У прослойки «бывших», интересной в художественном отношении и несчастной в реальности, есть несколько вариантов поведения. Все они отслежены в литературе. Атаман Петр Краснов в эмиграции написал роман «Ненависть» ― правда, внутри страны этот способ менее осуществим, но у некоторых получается, пока не выловят или не пожертвуешь собой в героическом теракте. Эрдман написал «Самоубийцу» ― а что, тоже выход. Набоков ― давление чуждого мира в Берлине ощущалось не меньше, чем в Москве,― предложил «Защиту Лужина», а когда она не срабатывает ― «Отчаяние». Пастернак опубликовал «Второе рождение», что есть, в сущности, псевдоним «перерождения» ― безрадостной, самоподзаводной попытки «труда со всеми сообща и заодно с правопорядком»; зощенковская «Возвращенная молодость», столь созвучная по названию,― из того же ряда. То и другое кончается затяжной депрессией и смертельной схваткой с тем самым порядком, с которым когда-то хотелось быть заодно (и тогда пишутся «Перед восходом солнца» и «Доктор Живаго», разные во всем, кроме сопровождающего их чувства освобождения ― и взрыва травли, каким их встречают начальнички). Наконец, Олеша написал ― и в последующие 30 лет осуществлял ― «Зависть»: вариант мучительный, но самый человечный. Кавалеров не может стать таким, как директор треста пищевой промышленности Бабичев. Он и пытаться не будет. Он обречен завидовать, но зависть эта никогда не перерастет в полноценную ненависть, ибо Кавалеров тоньше, талантливей и попросту лучше, чем атаман Краснов. Он слишком молод для самоубийцы, и полноценное отчаяние у него впереди; для «второго рождения» он слишком не любит себя ломать ― да и догадывается, чем это кончается. В результате он обречен опускаться, оставив потомству проклятие в адрес самодовольных и ограниченных новых людей, чьим главным грехом является именно неколебимая самоуверенность, полное отсутствие милосердия, на месте которого выросла оскорбительная снисходительность. Еще остается ворох гениальных заметок ― ни одна не доведена даже до полноценной дневниковой записи ― и такой же ворох легенд и анекдотов про запои и остроты, в котором, впрочем, уже неясно ― что тут про Олешу, а что про Светлова.

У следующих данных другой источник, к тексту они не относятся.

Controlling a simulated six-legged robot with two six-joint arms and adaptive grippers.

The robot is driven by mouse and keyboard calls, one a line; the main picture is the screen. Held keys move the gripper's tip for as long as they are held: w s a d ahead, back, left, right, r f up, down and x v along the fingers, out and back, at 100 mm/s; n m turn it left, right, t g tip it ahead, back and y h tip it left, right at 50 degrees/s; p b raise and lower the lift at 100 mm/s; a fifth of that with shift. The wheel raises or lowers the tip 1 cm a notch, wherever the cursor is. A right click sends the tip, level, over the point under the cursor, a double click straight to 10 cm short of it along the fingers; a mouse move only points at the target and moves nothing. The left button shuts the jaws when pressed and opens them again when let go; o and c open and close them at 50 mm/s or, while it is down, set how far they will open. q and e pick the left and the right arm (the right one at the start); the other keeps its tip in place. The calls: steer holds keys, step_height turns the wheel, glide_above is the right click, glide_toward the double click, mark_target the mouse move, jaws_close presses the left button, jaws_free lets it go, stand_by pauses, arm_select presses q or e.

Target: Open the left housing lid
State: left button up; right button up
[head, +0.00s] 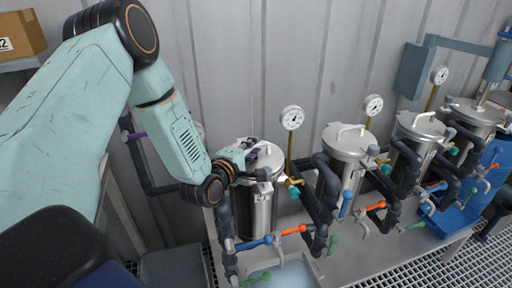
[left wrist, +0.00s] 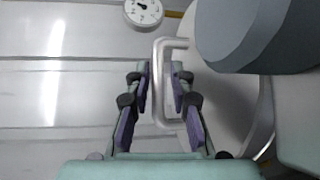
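The left housing (head: 257,210) is a steel cylinder with a round lid (head: 268,160), which looks closed. My left gripper (head: 256,153) is at that lid and hides much of it in the head view. In the left wrist view, the lid's silver bar handle (left wrist: 158,90) stands between the two purple fingers of my left gripper (left wrist: 160,90). The fingers are apart, with a small gap on each side of the bar, so the gripper looks open around it. My right gripper is not in view.
Several similar steel housings, such as the neighbouring one (head: 345,145), stand to the right. Dark pipes with coloured valve handles (head: 294,231) run in front. A pressure gauge (head: 292,118) rises beside the left housing, close to the corrugated wall (head: 290,60). A cardboard box (head: 22,34) sits at upper left.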

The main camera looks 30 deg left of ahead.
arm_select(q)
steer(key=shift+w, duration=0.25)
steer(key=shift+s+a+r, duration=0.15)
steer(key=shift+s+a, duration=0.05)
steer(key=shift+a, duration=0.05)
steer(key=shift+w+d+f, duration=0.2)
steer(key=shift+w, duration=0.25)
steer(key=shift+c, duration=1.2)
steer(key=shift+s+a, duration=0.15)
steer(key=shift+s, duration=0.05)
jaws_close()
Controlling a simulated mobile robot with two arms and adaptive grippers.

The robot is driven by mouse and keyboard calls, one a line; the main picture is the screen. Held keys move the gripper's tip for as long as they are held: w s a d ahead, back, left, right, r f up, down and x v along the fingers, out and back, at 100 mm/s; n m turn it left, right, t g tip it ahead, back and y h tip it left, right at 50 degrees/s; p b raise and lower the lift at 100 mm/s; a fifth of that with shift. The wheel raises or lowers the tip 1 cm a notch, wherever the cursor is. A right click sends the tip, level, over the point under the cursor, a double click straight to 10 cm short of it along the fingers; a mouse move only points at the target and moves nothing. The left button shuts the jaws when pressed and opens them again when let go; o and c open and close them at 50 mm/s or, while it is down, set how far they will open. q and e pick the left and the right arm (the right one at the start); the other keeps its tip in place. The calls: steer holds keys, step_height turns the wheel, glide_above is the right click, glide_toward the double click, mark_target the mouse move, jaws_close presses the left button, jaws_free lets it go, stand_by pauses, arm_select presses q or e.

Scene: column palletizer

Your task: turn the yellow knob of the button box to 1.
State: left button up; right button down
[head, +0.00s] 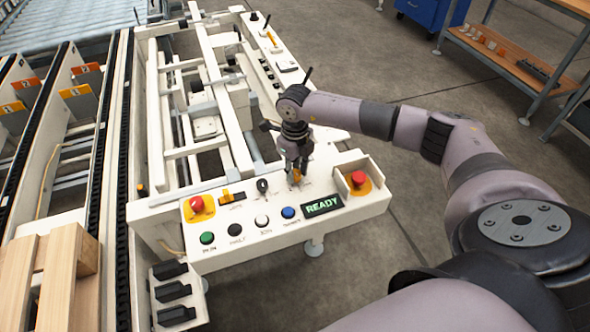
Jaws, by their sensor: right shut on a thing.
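The button box (222,246) is a white panel at the near end of the palletizer frame. The yellow knob (297,176) sits near its back edge, partly hidden by my right gripper (297,171). My right gripper points down from above and is shut on the yellow knob. The knob's exact pointing direction and its scale marks are too small and covered to read. A lit green display (322,206) in front of the knob reads READY. My left gripper is not in view.
Red emergency buttons stand at the left (197,204) and right (358,179) of the panel, the right one behind a raised guard. A black knob (262,186) and several coloured buttons are close by. Conveyor rails lie left; open floor lies right.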

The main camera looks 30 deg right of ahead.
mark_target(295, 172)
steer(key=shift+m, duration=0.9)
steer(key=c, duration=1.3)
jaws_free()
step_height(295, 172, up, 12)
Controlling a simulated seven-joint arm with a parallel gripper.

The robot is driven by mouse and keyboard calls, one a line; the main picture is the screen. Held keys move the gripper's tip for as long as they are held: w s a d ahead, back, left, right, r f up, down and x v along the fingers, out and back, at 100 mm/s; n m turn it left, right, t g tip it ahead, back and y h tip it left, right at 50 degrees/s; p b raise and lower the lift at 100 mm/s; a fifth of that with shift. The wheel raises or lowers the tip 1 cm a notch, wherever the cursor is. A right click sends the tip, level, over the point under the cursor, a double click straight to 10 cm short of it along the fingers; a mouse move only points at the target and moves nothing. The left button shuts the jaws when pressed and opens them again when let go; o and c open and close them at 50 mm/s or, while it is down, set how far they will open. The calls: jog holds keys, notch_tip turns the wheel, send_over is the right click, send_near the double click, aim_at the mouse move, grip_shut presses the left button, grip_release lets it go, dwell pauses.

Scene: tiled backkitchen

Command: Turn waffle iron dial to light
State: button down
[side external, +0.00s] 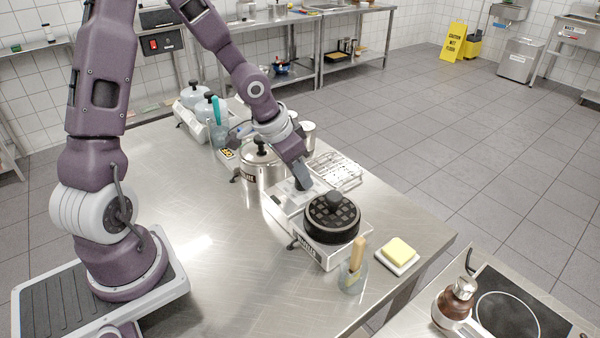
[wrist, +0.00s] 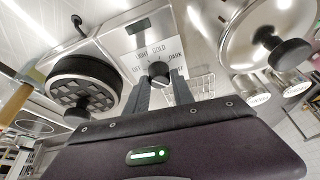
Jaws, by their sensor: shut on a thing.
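The waffle iron (side external: 333,218) stands on the steel table in the side view, with its round black lid closed and a knob on top. Its lid also shows at left in the wrist view (wrist: 84,86). Its silver control panel (wrist: 140,42) has a small dark display and labels reading LIGHT, GOLD and DARK, with another label at far left. The black dial (wrist: 158,72) sits below these labels, between my fingertips. My gripper (wrist: 160,80) is shut on the dial; in the side view it (side external: 303,184) reaches down to the panel. The dial's exact pointing is too small to tell.
A lidded steel pot (side external: 262,168) stands close to my gripper on the left, and a wire rack (side external: 338,170) lies behind. A glass jar with a brush (side external: 353,275) and a butter dish (side external: 398,254) stand in front. The table's left front is clear.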

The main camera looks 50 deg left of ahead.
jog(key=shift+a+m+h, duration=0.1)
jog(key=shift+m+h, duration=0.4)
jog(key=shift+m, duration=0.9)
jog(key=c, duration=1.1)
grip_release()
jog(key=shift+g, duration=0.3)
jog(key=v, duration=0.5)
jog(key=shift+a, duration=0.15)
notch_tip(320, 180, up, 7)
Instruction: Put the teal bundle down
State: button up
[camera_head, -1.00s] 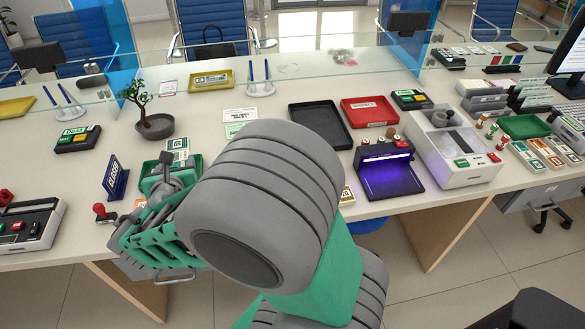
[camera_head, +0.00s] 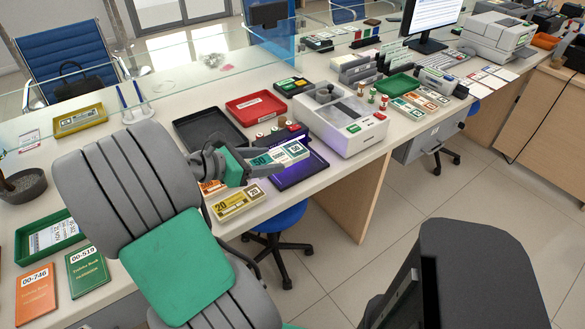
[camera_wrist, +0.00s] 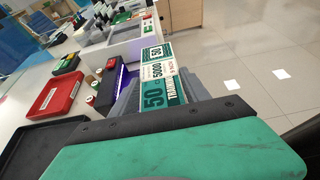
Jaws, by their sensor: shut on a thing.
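My gripper (camera_head: 243,163) is shut on the teal bundle (camera_head: 280,155), a banded stack of notes marked 50. In the wrist view the teal bundle (camera_wrist: 159,75) sticks out from between the fingers, its printed face showing. In the head view the gripper and bundle are in front of the purple-lit note checker (camera_head: 300,173) and cover part of it. I cannot tell how high the bundle is above the counter. The grey arm hides part of the counter on the left.
A yellow bundle marked 20 (camera_head: 237,202) and an orange bundle (camera_head: 211,187) lie near the counter's front edge. A black tray (camera_head: 207,130) and red tray (camera_head: 256,106) stand behind. A white counting machine (camera_head: 340,117) is to the right. A green tray (camera_head: 398,86) lies beyond it.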

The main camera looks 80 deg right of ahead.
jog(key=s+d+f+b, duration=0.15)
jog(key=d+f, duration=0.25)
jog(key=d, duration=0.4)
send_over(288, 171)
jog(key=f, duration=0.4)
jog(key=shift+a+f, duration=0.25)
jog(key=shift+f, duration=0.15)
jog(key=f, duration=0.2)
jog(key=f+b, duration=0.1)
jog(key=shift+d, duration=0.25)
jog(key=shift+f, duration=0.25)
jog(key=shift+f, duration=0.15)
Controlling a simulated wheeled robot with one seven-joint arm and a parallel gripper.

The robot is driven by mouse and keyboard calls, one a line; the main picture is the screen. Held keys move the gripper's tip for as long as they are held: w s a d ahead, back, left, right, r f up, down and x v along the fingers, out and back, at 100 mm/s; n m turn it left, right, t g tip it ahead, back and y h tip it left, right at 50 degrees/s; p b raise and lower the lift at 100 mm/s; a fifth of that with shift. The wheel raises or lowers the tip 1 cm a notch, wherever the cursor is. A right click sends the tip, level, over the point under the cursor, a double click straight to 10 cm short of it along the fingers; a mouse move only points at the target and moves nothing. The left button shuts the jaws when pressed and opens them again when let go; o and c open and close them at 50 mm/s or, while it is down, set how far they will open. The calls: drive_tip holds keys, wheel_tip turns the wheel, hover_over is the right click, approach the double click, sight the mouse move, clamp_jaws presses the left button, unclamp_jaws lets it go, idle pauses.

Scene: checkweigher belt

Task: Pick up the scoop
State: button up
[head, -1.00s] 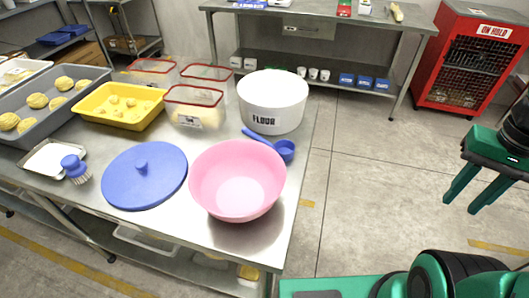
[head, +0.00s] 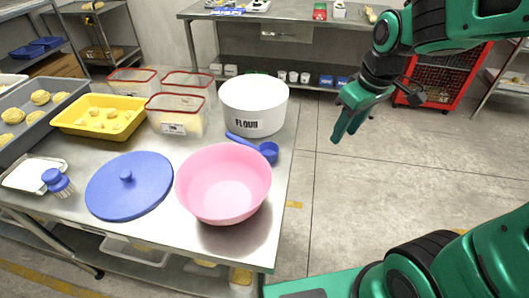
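The blue scoop (head: 268,152) lies on the steel table between the white flour tub and the pink bowl. Its cup is at the right, close to the table's right edge, and its handle runs up and left along the tub's base. My gripper (head: 343,133) hangs over the floor to the right of the table, pointing down and left, apart from the scoop. From this side I cannot tell whether its fingers are parted.
The white flour tub (head: 254,106) stands behind the scoop and the pink bowl (head: 223,183) in front. A blue lid (head: 130,186), a yellow tray (head: 101,116) and red-rimmed containers (head: 175,116) are further left. The floor (head: 345,215) right of the table is clear.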

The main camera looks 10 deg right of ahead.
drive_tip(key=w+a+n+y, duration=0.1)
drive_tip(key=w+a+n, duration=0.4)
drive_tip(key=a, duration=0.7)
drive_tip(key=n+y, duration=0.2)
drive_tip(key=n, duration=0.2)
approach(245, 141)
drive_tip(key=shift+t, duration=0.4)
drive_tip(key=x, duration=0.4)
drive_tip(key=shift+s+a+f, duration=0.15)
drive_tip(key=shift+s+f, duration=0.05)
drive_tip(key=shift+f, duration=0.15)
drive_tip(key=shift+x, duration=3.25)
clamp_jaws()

Разумеется, «Зависть» ― не самое почтенное чувство. «Ненависть», «Отчаяние» и даже «Второе рождение» нравственнее, цельнее ― и, по крайней мере, не так саморазрушительны. Но в художественном отношении, вот странность, единственный роман Олеши выше, совершенней, даже и сегодня живей, чем все перечисленные тексты, несмотря на их общепризнанные достоинства. И есть в этом своеобразная справедливость. Потому что из ненависти, отчаяния и возвращенной молодости что-то еще может получиться потом ― выход из тупика, преображение, бегство, разные есть варианты. И только «Зависть» приводит к полному и безоговорочному распаду, о котором Аркадий Белинков написал столь убедительную книгу. «Зависть» может быть только первым и последним романом. А потому обречена быть лучшим: ведь она ― единственное, что остается от жизни.

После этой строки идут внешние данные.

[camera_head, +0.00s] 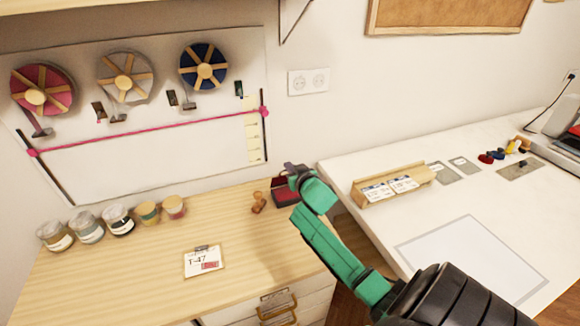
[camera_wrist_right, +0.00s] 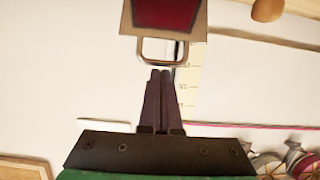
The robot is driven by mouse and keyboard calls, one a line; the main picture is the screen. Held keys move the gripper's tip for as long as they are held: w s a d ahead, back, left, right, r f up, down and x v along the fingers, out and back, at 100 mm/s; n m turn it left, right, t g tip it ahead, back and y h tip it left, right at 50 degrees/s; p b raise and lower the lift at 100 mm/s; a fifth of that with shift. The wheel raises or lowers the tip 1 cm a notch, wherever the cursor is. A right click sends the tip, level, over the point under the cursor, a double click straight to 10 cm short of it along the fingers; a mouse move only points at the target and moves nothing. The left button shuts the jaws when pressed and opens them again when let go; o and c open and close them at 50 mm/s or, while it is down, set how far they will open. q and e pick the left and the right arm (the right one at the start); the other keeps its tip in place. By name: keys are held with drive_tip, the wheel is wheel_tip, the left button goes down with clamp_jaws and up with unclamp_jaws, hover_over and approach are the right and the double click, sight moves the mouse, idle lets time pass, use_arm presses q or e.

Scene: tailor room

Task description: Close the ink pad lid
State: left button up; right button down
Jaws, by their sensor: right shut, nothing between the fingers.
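The ink pad (camera_head: 284,194) is a small dark red box at the right back of the wooden desk, partly hidden behind my right gripper. In the right wrist view, a dark red panel of the ink pad (camera_wrist_right: 165,14) with a tan border shows at the top edge, cut off by the frame. A metal loop (camera_wrist_right: 180,60) sticks out from that border. My right gripper (camera_wrist_right: 160,73) is shut and empty, its tips close to the loop; contact cannot be told. In the head view the right gripper (camera_head: 290,168) is at the ink pad. The lid's angle is unclear. My left gripper is out of view.
A wooden stamp (camera_head: 259,203) stands just left of the ink pad. A T-47 card (camera_head: 204,262) lies nearer the front, and several jars (camera_head: 88,227) line the left. A white table (camera_head: 350,165) is to the right across a gap. The desk's middle is clear.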

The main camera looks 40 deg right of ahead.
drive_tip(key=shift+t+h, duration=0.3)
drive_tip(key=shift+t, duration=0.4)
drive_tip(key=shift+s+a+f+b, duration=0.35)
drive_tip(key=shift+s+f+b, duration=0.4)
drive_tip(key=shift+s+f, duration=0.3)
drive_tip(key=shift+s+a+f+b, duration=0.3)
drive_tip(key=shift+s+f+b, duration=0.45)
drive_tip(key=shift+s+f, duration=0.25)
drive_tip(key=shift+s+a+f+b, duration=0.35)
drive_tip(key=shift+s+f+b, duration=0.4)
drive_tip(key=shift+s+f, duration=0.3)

Вы спросите: а есть ли альтернатива всему этому? Есть ли в этих обстоятельствах вечного деления на чистых и нечистых хоть один путь, не приводящий к разложению, самоубийству или конформизму, если мы сразу отбросим «Бег» и не хотим пожимать «Копыто инженера»? Вероятно, есть ― и об этом Даниил Андреев написал мистический роман «Странники ночи». Но он, как и положено мистическому роману, не сохранился.
…В 90-е ситуация 20-х повторилась зеркально: в роли лишних оказались Бабичевы. Победившие Кавалеровы не проявили особого милосердия. Появилось несколько красно-коричневых «ненавистей», постмодернистских «защит» и «отчаяний», добрый десяток «вторых рождений». «Зависти» никто так и не написал: стилистического блеску было хоть отбавляй, но жестоких саморазоблачений ― минимум: сплошное самолюбование. Да и не помню я что-то большого русского писателя, который бы честно перестал писать, демонстративно спиваясь.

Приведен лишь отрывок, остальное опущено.